* EXERCISE INPUTS
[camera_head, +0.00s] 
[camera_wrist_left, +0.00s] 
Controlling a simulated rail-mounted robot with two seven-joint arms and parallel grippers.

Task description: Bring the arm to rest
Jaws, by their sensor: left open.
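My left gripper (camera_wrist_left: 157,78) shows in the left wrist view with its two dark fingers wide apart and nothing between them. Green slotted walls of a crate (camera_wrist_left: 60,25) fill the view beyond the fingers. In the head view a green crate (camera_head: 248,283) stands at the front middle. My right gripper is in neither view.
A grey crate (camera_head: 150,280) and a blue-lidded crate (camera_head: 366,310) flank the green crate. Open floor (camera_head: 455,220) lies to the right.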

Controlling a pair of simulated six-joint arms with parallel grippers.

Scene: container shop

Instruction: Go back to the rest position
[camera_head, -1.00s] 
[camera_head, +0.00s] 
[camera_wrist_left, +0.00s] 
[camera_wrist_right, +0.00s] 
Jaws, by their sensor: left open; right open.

* EXERCISE TASK
Filter the listing above for the string "Controlling" and copy every matching line.

* FULL OUTPUT
Controlling a simulated rail-mounted robot with two seven-joint arms and parallel grippers.
Controlling a pair of simulated six-joint arms with parallel grippers.

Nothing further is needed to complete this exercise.